(Entries from a robot dataset)
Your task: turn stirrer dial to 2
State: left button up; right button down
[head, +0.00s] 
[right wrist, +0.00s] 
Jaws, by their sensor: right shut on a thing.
==
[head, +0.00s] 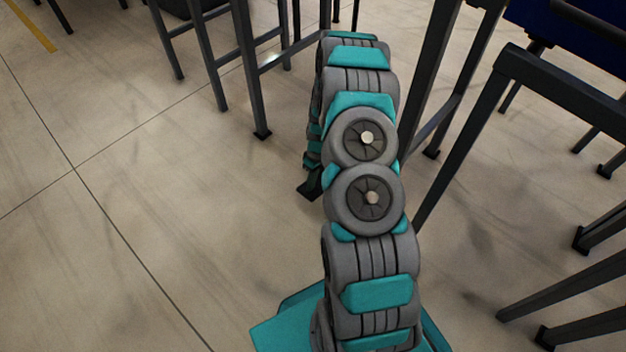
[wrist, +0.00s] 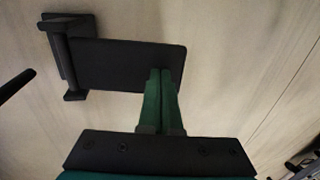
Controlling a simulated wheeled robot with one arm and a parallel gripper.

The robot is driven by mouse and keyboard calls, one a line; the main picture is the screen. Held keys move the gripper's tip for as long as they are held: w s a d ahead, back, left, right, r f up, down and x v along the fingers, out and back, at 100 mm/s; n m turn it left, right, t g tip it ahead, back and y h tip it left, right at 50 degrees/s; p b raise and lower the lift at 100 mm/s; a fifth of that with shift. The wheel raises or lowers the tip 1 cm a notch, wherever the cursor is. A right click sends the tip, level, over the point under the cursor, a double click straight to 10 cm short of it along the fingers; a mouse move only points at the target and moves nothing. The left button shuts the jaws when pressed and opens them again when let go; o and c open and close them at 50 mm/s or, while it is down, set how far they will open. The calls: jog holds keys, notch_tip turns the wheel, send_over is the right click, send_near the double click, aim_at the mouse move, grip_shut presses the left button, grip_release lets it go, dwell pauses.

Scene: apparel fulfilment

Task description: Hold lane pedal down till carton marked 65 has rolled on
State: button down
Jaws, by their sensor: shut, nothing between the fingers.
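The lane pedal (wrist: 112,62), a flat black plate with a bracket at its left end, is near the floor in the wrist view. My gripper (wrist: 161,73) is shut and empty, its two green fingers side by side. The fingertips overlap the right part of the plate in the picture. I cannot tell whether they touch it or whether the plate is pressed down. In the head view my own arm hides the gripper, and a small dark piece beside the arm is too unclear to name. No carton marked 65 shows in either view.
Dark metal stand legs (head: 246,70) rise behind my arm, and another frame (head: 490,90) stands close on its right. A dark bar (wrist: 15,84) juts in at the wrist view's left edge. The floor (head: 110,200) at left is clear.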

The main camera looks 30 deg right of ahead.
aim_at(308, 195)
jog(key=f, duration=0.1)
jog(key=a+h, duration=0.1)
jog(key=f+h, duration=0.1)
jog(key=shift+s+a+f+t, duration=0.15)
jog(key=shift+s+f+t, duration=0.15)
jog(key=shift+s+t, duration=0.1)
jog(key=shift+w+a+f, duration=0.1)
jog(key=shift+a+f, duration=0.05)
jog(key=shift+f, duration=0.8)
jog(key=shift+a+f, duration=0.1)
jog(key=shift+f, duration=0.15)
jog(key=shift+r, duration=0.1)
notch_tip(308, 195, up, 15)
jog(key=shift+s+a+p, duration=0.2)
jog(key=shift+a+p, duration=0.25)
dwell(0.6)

- PROBLEM REQUIREMENTS -
From the records above, copy out the line with "Scene: apparel fulfilment", the line with "State: button down", and every line between them, word for word.

- SOLUTION -
Scene: apparel fulfilment

Task description: Hold lane pedal down till carton marked 65 has rolled on
State: button down

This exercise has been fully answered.